#### GIVEN DATA:
■ ■ ■

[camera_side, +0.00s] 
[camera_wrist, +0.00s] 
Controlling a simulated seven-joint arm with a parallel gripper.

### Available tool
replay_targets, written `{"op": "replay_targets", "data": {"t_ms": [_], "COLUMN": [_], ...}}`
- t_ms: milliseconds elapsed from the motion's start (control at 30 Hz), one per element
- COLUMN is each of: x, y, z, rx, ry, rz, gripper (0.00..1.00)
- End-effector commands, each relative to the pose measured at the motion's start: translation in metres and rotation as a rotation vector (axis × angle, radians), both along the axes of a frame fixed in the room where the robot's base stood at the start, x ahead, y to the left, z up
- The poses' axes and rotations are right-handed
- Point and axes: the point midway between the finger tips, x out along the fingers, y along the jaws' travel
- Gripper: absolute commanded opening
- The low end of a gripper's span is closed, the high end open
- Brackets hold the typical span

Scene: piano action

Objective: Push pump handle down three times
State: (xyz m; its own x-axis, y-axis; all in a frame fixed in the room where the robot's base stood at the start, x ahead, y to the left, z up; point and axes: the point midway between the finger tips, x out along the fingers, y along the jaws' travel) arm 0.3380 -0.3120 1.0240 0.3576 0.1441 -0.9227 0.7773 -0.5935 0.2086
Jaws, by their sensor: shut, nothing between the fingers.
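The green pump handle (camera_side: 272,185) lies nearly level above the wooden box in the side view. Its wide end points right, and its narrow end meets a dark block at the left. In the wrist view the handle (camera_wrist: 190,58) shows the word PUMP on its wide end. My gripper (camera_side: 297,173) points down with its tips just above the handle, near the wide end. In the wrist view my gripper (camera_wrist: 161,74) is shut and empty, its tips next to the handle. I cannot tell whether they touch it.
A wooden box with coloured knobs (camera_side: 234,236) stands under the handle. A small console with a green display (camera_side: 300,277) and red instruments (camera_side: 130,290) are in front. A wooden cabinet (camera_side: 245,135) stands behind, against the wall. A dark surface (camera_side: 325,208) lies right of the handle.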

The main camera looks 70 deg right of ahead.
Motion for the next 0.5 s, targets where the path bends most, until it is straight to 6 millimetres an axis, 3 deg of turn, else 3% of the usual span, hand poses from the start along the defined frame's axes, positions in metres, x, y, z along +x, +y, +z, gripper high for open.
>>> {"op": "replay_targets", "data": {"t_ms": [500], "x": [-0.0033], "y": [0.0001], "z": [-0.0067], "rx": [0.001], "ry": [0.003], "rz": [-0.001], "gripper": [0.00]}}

■ ■ ■

#### WHAT IS EXPECTED:
Each line that contains the string "high" counts once; say how many there are and nothing else.

#### REPLY TO THE TASK:
2